Request:
Your task is to print the material below exactly as presented.

Extracted material:

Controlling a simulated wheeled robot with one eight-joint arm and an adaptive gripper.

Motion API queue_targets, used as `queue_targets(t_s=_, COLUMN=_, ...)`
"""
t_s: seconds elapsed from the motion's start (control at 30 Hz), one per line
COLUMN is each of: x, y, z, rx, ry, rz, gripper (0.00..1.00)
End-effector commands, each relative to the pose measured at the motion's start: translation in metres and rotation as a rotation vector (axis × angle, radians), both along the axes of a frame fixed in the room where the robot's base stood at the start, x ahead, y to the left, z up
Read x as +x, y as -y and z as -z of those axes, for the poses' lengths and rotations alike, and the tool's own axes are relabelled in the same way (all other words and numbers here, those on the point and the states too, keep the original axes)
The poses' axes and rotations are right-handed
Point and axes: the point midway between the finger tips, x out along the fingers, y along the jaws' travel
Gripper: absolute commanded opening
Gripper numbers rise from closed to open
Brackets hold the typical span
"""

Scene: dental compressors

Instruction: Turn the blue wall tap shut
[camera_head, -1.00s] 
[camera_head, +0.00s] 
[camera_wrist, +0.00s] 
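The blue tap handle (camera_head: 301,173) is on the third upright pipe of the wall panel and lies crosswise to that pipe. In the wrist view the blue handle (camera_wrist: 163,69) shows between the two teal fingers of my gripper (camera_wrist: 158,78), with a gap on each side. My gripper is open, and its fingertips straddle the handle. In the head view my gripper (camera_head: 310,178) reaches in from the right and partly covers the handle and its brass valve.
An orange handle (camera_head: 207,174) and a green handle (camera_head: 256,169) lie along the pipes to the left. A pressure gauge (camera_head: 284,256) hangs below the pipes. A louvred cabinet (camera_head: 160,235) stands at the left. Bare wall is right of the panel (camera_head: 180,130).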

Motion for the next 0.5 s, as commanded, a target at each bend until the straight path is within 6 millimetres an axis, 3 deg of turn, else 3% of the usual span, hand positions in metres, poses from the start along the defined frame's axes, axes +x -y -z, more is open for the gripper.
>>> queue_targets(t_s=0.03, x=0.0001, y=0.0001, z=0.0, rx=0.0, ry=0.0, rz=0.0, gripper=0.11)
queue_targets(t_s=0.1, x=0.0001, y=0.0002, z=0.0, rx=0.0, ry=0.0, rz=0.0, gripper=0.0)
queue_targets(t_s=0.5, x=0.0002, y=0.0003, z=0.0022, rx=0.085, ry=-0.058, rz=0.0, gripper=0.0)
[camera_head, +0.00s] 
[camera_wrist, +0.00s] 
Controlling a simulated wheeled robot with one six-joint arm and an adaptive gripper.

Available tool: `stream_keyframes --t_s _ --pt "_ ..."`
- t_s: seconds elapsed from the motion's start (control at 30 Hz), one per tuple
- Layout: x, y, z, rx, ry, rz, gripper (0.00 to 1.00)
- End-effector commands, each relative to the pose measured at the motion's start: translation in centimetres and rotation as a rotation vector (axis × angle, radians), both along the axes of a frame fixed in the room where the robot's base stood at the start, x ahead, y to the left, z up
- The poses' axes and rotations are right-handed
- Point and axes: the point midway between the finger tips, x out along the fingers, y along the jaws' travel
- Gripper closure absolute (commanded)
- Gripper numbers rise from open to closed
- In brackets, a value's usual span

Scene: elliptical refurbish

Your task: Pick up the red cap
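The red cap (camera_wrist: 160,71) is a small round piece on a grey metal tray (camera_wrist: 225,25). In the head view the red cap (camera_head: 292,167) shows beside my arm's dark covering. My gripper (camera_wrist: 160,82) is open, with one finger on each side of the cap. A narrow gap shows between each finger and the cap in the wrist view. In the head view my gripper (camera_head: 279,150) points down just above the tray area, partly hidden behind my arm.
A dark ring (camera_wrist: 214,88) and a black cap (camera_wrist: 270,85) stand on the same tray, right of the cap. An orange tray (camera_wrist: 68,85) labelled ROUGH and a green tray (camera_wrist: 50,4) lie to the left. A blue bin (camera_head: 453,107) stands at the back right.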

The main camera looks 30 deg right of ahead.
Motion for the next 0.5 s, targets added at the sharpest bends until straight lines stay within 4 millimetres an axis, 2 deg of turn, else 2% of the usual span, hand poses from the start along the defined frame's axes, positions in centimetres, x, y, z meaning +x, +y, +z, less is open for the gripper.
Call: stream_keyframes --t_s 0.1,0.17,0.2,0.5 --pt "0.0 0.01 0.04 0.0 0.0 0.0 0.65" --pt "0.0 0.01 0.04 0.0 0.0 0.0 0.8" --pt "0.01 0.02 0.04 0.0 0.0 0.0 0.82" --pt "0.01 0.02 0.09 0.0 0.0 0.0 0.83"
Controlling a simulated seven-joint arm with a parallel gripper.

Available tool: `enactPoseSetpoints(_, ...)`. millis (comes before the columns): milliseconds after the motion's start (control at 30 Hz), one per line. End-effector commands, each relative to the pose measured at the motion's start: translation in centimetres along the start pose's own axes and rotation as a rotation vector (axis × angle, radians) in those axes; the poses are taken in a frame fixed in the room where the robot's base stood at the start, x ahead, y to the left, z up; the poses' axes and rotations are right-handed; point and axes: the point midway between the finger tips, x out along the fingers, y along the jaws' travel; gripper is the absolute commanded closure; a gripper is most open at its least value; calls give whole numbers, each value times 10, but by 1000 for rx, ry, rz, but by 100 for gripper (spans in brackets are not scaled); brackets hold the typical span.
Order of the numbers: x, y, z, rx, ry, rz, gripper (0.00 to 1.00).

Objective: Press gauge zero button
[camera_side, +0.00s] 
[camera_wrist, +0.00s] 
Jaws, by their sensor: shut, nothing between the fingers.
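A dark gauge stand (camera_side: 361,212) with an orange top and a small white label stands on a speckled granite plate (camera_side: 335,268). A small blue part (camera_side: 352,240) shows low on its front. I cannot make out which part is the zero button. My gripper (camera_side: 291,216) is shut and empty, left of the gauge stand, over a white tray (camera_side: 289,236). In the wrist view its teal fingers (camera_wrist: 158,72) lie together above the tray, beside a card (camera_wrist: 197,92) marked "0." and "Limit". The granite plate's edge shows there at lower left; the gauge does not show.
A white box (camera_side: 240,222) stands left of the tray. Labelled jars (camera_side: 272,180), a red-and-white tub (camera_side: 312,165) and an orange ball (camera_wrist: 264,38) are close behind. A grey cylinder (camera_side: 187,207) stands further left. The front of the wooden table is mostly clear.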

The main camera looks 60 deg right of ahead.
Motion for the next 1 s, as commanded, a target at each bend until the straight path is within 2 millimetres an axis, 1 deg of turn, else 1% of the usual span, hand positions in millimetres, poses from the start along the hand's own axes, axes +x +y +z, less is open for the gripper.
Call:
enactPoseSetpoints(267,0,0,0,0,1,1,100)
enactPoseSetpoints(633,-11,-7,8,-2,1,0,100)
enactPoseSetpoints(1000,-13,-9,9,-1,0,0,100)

Full response:
Controlling a simulated wheeled robot with one eight-joint arm and an adaptive gripper.

Motion API queue_targets, used as `queue_targets(t_s=_, COLUMN=_, ...)`
"""
t_s: seconds elapsed from the motion's start (control at 30 Hz), one per line
COLUMN is each of: x, y, z, rx, ry, rz, gripper (0.00..1.00)
End-effector commands, each relative to the pose measured at the motion's start: translation in metres and rotation as a rotation vector (axis × angle, radians), both along the axes of a frame fixed in the room where the robot's base stood at the start, x ahead, y to the left, z up
Read x as +x, y as -y and z as -z of those axes, for the poses' lengths and rotations alike, and the tool's own axes are relabelled in the same way (all other words and numbers here, those on the point and the states too, keep the original axes)
The poses' axes and rotations are right-handed
Point and axes: the point midway between the finger tips, x out along the fingers, y along the jaws' travel
Gripper: absolute commanded opening
Gripper numbers rise from closed to open
Brackets hold the typical span
"""

Scene: dental compressors

Instruction: Turn the blue wall tap shut
[camera_head, -1.00s] 
[camera_head, +0.00s] 
[camera_wrist, +0.00s] 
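The blue tap handle (camera_head: 301,173) is on the third upright pipe of the wall panel and lies crosswise to that pipe. In the wrist view the blue handle (camera_wrist: 163,69) shows between the two teal fingers of my gripper (camera_wrist: 158,78), with a gap on each side. My gripper is open, and its fingertips straddle the handle. In the head view my gripper (camera_head: 310,178) reaches in from the right and partly covers the handle and its brass valve.
An orange handle (camera_head: 207,174) and a green handle (camera_head: 256,169) lie along the pipes to the left. A pressure gauge (camera_head: 284,256) hangs below the pipes. A louvred cabinet (camera_head: 160,235) stands at the left. Bare wall is right of the panel (camera_head: 180,130).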

Motion for the next 0.5 s, as commanded, a target at each bend until the straight path is within 6 millimetres an axis, 3 deg of turn, else 3% of the usual span, hand positions in metres, poses from the start along the defined frame's axes, axes +x -y -z, more is open for the gripper.
>>> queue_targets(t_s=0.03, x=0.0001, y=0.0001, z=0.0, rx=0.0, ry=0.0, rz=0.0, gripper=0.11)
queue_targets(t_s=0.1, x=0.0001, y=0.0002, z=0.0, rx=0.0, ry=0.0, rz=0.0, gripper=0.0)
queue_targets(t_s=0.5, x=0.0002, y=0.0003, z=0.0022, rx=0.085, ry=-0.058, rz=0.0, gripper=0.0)
[camera_head, +0.00s] 
[camera_wrist, +0.00s] 
Controlling a simulated wheeled robot with one six-joint arm and an adaptive gripper.

Available tool: `stream_keyframes --t_s _ --pt "_ ..."`
- t_s: seconds elapsed from the motion's start (control at 30 Hz), one per tuple
- Layout: x, y, z, rx, ry, rz, gripper (0.00 to 1.00)
- End-effector commands, each relative to the pose measured at the motion's start: translation in centimetres and rotation as a rotation vector (axis × angle, radians), both along the axes of a frame fixed in the room where the robot's base stood at the start, x ahead, y to the left, z up
- The poses' axes and rotations are right-handed
- Point and axes: the point midway between the finger tips, x out along the fingers, y along the jaws' travel
- Gripper closure absolute (commanded)
- Gripper numbers rise from open to closed
- In brackets, a value's usual span

Scene: elliptical refurbish

Your task: Pick up the red cap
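The red cap (camera_wrist: 160,71) is a small round piece on a grey metal tray (camera_wrist: 225,25). In the head view the red cap (camera_head: 292,167) shows beside my arm's dark covering. My gripper (camera_wrist: 160,82) is open, with one finger on each side of the cap. A narrow gap shows between each finger and the cap in the wrist view. In the head view my gripper (camera_head: 279,150) points down just above the tray area, partly hidden behind my arm.
A dark ring (camera_wrist: 214,88) and a black cap (camera_wrist: 270,85) stand on the same tray, right of the cap. An orange tray (camera_wrist: 68,85) labelled ROUGH and a green tray (camera_wrist: 50,4) lie to the left. A blue bin (camera_head: 453,107) stands at the back right.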

The main camera looks 30 deg right of ahead.
Motion for the next 0.5 s, targets added at the sharpest bends until straight lines stay within 4 millimetres an axis, 2 deg of turn, else 2% of the usual span, hand poses from the start along the defined frame's axes, positions in centimetres, x, y, z meaning +x, +y, +z, less is open for the gripper.
Call: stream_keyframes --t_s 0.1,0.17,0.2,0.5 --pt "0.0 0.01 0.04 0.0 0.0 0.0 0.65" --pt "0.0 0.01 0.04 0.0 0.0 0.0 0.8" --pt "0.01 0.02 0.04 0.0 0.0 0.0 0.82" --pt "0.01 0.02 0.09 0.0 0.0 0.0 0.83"
Controlling a simulated seven-joint arm with a parallel gripper.

Available tool: `enactPoseSetpoints(_, ...)`. millis (comes before the columns): milliseconds after the motion's start (control at 30 Hz), one per line. End-effector commands, each relative to the pose measured at the motion's start: translation in centimetres along the start pose's own axes and rotation as a rotation vector (axis × angle, radians) in those axes; the poses are taken in a frame fixed in the room where the robot's base stood at the start, x ahead, y to the left, z up; the poses' axes and rotations are right-handed; point and axes: the point midway between the finger tips, x out along the fingers, y along the jaws' travel; gripper is the absolute commanded closure; a gripper is most open at its least value; calls give whole numbers, each value times 10, but by 1000 for rx, ry, rz, but by 100 for gripper (spans in brackets are not scaled); brackets hold the typical span.
Order of the numbers: x, y, z, rx, ry, rz, gripper (0.00 to 1.00).

Objective: Press gauge zero button
[camera_side, +0.00s] 
[camera_wrist, +0.00s] 
Jaws, by their sensor: shut, nothing between the fingers.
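A dark gauge stand (camera_side: 361,212) with an orange top and a small white label stands on a speckled granite plate (camera_side: 335,268). A small blue part (camera_side: 352,240) shows low on its front. I cannot make out which part is the zero button. My gripper (camera_side: 291,216) is shut and empty, left of the gauge stand, over a white tray (camera_side: 289,236). In the wrist view its teal fingers (camera_wrist: 158,72) lie together above the tray, beside a card (camera_wrist: 197,92) marked "0." and "Limit". The granite plate's edge shows there at lower left; the gauge does not show.
A white box (camera_side: 240,222) stands left of the tray. Labelled jars (camera_side: 272,180), a red-and-white tub (camera_side: 312,165) and an orange ball (camera_wrist: 264,38) are close behind. A grey cylinder (camera_side: 187,207) stands further left. The front of the wooden table is mostly clear.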

The main camera looks 60 deg right of ahead.
Motion for the next 1 s, as commanded, a target at each bend until the straight path is within 2 millimetres an axis, 1 deg of turn, else 1% of the usual span, hand positions in millimetres, poses from the start along the hand's own axes, axes +x +y +z, less is open for the gripper.
Call:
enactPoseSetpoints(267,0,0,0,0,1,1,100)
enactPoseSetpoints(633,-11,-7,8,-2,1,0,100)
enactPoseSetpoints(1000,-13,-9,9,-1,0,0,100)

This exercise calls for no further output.